= MATERIAL SHOWN =
┄┄┄┄┄┄
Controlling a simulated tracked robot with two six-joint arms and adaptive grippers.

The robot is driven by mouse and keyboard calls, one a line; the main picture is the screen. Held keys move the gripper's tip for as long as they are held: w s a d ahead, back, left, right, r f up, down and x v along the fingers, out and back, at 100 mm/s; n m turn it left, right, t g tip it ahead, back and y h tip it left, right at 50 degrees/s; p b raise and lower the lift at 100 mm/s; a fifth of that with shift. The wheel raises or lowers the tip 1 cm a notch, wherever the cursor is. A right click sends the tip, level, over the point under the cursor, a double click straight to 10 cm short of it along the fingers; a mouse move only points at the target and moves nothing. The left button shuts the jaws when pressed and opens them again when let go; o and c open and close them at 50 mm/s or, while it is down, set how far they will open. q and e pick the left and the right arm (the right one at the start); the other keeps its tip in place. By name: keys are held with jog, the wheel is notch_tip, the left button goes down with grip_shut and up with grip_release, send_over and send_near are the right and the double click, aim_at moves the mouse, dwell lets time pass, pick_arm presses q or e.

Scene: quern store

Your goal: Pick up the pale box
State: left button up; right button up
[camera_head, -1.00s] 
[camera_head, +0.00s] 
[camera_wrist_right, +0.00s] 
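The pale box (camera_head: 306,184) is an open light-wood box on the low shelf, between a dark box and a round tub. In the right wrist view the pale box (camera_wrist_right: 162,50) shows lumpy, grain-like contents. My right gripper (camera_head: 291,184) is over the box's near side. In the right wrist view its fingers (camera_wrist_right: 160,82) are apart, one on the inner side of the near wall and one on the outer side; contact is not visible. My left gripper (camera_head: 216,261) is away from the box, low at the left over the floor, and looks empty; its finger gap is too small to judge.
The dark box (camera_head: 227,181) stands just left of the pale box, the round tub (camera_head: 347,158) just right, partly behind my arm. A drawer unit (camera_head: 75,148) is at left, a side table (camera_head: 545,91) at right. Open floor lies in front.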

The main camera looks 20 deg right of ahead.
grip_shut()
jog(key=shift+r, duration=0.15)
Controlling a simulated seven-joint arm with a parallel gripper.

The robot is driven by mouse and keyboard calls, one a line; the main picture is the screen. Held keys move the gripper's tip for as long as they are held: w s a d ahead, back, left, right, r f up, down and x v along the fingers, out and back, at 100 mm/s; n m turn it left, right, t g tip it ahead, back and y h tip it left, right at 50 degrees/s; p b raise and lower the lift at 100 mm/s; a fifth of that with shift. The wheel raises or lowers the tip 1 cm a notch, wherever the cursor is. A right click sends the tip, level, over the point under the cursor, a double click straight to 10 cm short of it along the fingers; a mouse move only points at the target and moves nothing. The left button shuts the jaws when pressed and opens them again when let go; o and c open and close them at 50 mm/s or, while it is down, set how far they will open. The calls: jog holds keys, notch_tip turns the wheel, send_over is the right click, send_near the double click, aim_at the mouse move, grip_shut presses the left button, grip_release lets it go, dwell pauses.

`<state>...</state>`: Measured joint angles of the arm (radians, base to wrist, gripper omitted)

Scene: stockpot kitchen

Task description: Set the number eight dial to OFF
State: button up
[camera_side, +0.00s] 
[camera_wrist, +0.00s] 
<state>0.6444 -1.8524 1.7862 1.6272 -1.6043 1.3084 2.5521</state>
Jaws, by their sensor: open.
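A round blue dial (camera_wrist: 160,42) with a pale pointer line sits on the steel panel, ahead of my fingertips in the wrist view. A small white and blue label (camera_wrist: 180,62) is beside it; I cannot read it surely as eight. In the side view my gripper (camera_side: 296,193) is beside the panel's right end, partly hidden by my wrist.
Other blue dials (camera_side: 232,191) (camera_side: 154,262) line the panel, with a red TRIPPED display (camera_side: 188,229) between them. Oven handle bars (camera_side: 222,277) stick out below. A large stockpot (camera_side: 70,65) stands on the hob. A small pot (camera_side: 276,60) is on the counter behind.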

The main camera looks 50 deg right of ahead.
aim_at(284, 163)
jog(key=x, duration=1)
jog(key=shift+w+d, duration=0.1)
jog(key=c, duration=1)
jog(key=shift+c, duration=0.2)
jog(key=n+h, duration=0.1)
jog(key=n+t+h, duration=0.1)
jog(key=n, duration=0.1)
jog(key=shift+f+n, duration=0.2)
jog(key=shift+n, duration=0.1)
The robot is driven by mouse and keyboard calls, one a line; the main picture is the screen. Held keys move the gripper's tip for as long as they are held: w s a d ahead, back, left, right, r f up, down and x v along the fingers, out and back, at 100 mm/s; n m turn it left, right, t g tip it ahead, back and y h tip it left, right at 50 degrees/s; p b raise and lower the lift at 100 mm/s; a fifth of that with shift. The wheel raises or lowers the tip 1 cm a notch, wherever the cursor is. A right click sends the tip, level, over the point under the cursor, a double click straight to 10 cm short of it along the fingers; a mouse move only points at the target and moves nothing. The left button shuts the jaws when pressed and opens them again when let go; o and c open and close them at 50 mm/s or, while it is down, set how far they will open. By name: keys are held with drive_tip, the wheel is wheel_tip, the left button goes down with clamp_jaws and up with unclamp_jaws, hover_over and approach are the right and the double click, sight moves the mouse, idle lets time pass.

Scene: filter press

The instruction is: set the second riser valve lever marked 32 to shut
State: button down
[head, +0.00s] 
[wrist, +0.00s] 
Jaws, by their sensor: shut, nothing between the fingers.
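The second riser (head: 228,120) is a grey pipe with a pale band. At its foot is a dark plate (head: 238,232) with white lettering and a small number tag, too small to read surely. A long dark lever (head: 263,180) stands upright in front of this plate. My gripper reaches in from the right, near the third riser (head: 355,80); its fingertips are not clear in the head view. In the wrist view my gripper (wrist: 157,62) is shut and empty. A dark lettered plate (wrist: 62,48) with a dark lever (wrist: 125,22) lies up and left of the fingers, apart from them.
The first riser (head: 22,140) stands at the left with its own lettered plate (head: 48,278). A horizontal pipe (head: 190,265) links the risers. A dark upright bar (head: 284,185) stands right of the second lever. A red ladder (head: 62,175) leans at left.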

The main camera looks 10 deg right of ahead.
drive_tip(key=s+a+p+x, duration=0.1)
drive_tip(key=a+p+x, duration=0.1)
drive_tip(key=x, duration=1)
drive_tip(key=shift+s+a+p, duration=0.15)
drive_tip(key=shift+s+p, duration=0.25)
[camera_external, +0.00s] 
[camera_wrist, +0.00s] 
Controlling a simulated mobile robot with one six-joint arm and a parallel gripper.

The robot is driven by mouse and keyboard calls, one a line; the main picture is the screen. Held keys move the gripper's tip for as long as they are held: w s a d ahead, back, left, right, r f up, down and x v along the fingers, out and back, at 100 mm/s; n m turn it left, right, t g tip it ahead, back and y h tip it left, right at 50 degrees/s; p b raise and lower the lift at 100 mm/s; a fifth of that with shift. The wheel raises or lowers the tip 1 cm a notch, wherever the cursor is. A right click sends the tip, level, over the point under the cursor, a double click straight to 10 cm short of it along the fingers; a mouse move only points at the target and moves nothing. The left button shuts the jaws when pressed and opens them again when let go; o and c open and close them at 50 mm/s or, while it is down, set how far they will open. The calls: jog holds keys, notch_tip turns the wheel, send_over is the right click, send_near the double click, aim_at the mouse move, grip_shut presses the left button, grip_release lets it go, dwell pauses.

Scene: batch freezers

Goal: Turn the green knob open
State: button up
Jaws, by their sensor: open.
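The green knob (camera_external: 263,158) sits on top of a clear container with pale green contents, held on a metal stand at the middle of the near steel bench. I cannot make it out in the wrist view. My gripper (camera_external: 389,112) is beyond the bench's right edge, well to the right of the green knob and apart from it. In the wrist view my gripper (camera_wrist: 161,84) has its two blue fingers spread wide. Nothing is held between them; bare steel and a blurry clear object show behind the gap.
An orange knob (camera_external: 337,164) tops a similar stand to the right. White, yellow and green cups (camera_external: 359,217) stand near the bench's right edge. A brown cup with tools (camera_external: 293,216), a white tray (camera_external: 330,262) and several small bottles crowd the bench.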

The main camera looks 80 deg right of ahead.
┄┄┄┄┄┄
= INSTRUCTIONS TO FOLLOW =
Gather all lines of the records that include the word "Scene".

= THE RESULT =
Scene: quern store
Scene: stockpot kitchen
Scene: filter press
Scene: batch freezers

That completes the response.